What the exercise asks: Please copy out exactly, and only, the lines between the line with "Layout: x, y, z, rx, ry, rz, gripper" and the line with "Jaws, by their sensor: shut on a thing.", both included. Pictures are to be omitted.

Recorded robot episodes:

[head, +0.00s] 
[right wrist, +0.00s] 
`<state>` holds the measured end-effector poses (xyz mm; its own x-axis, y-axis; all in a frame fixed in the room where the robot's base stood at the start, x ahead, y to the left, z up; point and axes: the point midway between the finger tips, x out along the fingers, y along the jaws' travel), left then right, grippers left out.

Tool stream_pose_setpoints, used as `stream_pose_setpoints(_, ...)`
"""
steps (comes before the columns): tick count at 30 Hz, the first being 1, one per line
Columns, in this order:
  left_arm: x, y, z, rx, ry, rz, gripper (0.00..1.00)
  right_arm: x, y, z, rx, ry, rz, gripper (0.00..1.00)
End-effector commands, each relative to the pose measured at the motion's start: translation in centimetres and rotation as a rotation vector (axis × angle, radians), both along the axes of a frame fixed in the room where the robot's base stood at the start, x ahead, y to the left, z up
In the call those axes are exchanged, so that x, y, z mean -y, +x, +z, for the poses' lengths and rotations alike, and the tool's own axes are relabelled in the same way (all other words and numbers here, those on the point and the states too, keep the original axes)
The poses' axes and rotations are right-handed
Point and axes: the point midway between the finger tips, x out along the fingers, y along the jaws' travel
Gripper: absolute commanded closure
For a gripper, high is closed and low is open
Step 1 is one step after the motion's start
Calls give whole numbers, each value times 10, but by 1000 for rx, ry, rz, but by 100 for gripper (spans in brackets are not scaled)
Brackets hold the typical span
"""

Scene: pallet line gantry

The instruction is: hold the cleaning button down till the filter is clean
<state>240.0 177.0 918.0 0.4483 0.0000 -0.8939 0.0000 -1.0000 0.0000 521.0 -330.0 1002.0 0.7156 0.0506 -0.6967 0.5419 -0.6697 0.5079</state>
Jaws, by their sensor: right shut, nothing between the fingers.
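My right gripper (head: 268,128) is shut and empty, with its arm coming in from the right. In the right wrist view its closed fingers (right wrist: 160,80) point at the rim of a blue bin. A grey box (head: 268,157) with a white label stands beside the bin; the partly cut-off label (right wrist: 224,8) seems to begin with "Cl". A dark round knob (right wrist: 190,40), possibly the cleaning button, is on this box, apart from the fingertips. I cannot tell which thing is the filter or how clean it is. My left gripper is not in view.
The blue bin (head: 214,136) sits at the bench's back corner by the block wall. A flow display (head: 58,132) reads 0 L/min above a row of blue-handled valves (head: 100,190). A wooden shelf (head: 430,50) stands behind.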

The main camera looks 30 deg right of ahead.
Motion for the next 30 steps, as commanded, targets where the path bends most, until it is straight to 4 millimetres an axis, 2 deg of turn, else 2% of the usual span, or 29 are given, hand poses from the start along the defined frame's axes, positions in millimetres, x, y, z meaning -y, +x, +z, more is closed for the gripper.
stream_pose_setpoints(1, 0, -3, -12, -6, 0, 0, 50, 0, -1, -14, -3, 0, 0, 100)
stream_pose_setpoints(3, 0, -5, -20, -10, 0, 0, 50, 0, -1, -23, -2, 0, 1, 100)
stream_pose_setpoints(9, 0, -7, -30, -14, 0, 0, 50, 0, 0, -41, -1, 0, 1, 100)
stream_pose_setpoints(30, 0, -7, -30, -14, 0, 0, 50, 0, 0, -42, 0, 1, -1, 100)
---
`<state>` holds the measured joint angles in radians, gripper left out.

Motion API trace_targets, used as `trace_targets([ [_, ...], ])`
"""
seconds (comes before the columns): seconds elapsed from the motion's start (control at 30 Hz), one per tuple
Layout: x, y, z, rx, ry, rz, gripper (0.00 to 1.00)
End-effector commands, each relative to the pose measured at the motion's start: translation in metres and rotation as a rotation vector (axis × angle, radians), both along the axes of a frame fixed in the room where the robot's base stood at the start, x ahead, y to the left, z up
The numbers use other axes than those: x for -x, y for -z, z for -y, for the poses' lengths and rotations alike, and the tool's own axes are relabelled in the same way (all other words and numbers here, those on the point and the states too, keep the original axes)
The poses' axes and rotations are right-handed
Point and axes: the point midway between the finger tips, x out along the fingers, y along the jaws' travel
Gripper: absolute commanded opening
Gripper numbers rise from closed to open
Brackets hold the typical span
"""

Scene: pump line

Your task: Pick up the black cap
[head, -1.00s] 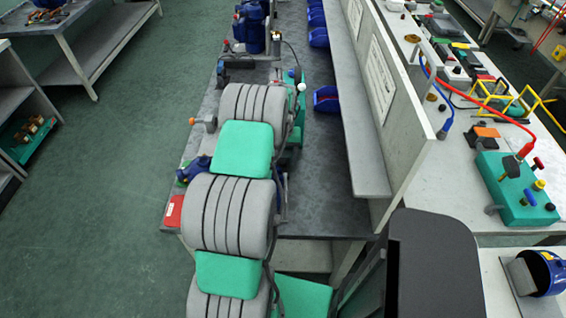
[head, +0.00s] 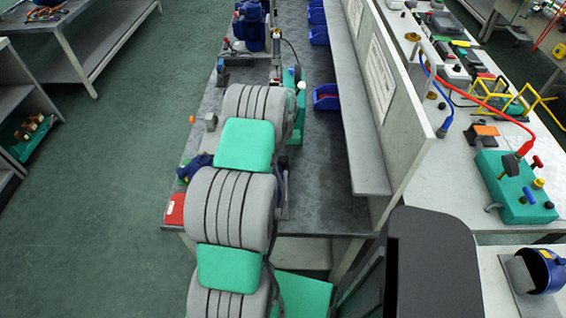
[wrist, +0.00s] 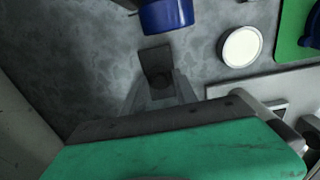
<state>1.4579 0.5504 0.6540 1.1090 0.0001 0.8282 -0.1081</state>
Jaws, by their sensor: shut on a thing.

Task output:
Layout: x, y, z, rx, ry, rz, gripper (0.00 to 1.00)
End-effector commands, each relative to the pose measured at the motion's start: translation in metres and rotation as a rotation vector (axis × angle, radians), both along the axes of a frame fixed in the room where the robot's base stood at the start, x ahead, y to the left, z up
The numbers use other axes than those: x for -x, y for -z, z for -y, for the poses' lengths and rotations alike, and the tool's own axes are relabelled in the same way (all other words and numbers here, those on the point and the states too, keep the original axes)
The poses' axes and rotations are right-handed
Point and axes: the point midway between the finger tips, x out along the fingers, y along the jaws' travel
Gripper: absolute commanded opening
Gripper numbers rise from closed to open
Brackets hold the typical span
"""

Scene: pump line

Your task: Pick up the black cap
[head, -1.00s] 
[head, +0.00s] 
[wrist, +0.00s] 
<state>1.4579 0.5504 0.6540 1.1090 0.0001 0.8282 -0.1081</state>
Jaws, by their sensor: shut on a thing.

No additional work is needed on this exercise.